Witnessing Hatred, from Ancient Jerusalem to Contemporary Charlottesville

From Seth

On Tisha B’Av, we commemorate the destruction of the ancient Temples in Jerusalem. The center of the Jewish community, their destruction led to disruption, chaos, and exile. The day is marked with fasting and the reading of the biblical book of Lamentations, and is sometimes called the “saddest day on the Jewish calendar.”

Historically, the two Temples were destroyed by foreign powers: the Babylonians in 586 BCE and the Romans on 70 CE. But our ancient rabbinic commentators sought to find other reasons–internal reasons–that led to the Temples’ fall. One such reason given is that the community at the time was plagued by sinat hinam, usually translated as “senseless hatred.”

Hinam also has the meaning of “free,” as in “hatred freely given.” And so it was fitting that on Tisha B’Av we stopped by Charlottesville, VA which, a year ago, was the site of one of the most public, largest, most frightening displays of sinat hinam in recent memory.
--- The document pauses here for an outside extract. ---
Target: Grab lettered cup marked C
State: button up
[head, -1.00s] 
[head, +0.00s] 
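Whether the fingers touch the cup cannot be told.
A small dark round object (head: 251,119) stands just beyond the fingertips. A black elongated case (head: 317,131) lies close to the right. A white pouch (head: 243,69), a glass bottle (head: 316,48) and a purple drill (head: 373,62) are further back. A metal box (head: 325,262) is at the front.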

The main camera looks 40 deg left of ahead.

Then, white supremacists marched through the town with Tiki torches chanting, among other things, antisemitic chants (“Jews will not replace us”). They marched through town, including by the local synagogue.

Things turned violent when someone drove a car into a crowd of counter protesters, killing one, Heather Heyer. We visited the street where this happened, paying homage at the memorials both formal (the street was renamed) and informal (flowers on the sidewalk and chalk messages on the brick walls lining the street.) A clear and contemporary demonstration to the power of sinat hinam.

Viewing this on Tisha B’Av gives new meaning to this day. The hatred that has the power to destroy communities and level institutions did not just exist back then, it exists right now. It is on us to identify and name it as such. In addition to fasting and reading ancient texts, this day could be observed through this type of witnessing.

But really this type of work can’t be relegated to one day a year. It must be done every day.

When we mark Tisha B’Av today, we do not hope for the Temple’s return. That too would cause disruption, chaos, and exile. But we do hope for a time when hatred ceases. Memory is the first step, whether the events happened thousands of years ago or one year ago. Putting that memory into action is the next.